Makna Tuhan dalam Budaya Jawa
Orang Jawa sangat posesif terhadap Tuhannya. Ada perasaan kasih dan hormat yang sangat besar terhadap Tuhannya . Sebagian orang mengatakan itu bukan akal sehat. Menurut saya pribadi, ini adalah tanda kedalaman "iman" dan tanda keberhasilan para pemimpin agama dalam menyebarkan iman.
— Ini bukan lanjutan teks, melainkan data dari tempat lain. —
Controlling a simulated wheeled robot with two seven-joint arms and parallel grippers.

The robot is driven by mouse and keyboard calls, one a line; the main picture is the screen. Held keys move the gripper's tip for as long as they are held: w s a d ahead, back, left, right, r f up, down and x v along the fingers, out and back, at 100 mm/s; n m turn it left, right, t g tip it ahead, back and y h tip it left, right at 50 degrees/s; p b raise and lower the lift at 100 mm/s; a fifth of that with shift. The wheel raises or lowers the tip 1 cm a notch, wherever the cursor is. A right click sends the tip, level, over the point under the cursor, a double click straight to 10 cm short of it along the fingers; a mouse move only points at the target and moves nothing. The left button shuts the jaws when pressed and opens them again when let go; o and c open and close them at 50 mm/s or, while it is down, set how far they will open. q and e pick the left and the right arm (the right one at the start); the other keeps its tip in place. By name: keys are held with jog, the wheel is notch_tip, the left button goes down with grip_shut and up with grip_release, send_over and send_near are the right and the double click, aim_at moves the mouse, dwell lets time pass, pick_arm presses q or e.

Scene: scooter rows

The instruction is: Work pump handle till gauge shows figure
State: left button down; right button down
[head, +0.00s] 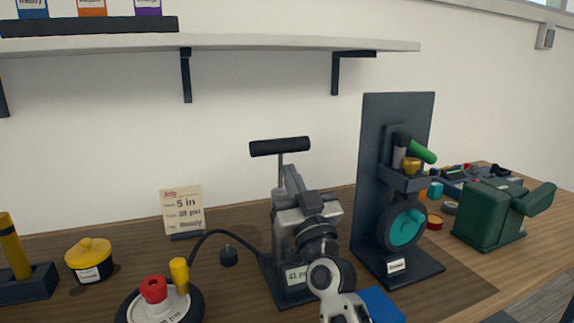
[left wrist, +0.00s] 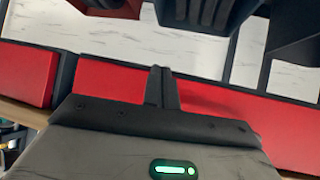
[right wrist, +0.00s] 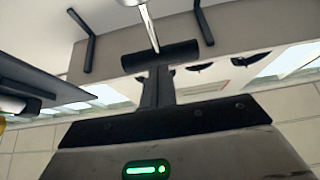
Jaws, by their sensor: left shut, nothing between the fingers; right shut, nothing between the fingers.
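The pump stands mid-table in the head view, its black T-handle (head: 280,147) raised on a thin rod. A pale readout (head: 297,275) on its base seems to read 41 psi; part of the pump is hidden by my right arm. A card (head: 183,210) behind shows 5 in and what looks like 38 psi. My right gripper (head: 288,170) is shut and empty, just in front of the rod below the handle. The right wrist view shows the handle (right wrist: 185,54) beyond the fingertips (right wrist: 157,72); contact is unclear. My left gripper (left wrist: 160,72) is shut and empty, away from the pump.
A hose runs from the pump to a round hub (head: 160,305) with red and yellow knobs. A yellow pot (head: 89,260) is at left. A black upright stand (head: 395,120) and a green device (head: 490,215) are right. A shelf (head: 230,42) hangs above. Red panels (left wrist: 105,80) face the left wrist.

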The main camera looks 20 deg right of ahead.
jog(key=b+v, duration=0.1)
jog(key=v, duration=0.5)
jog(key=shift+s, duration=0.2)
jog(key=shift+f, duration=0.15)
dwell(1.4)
Saya sering merenungi hidup, sebenarnya siapa saya dan siapa Tuhan saya. Dalam proses pergumulan dalam pemikiran sering harus memisahkan antara logika dan keyakinan akan keberadaan Tuhan di alam semesta ini.
Apakah Tuhan itu Ada?
Menurut hasil perenungan pribadi, jawaban yang saya temukan adalah sebagai berikut:
“Segala sesuatu di alam semesta ini pasti ada Penciptanya.
Terlalu banyak mode kebetulan ketika Big Bang tercipta tanpa pencipta.
Sang Pencipta pasti sangat hebat. Tentu saja, Dia yang begitu agung tidak dapat dijelaskan secara logis. Karena kalau bisa dijelaskan secara logika (nalar manusia), tentu dia bukan Tuhan. Saya beralasan bahwa sosok yang saya kagumi pastilah hebat dan tidak logis untuk dideskripsikan secara empiris. Jadi karena Dia adalah Maha Pencipta, masuk akal bagi saya untuk berpikir bahwa ada Tuhan yang harus saya sembah, dan menjadi tempat saya bersandar dan berlindung disaat terjadi banyak hal yang tidak masuk akal didunia ini."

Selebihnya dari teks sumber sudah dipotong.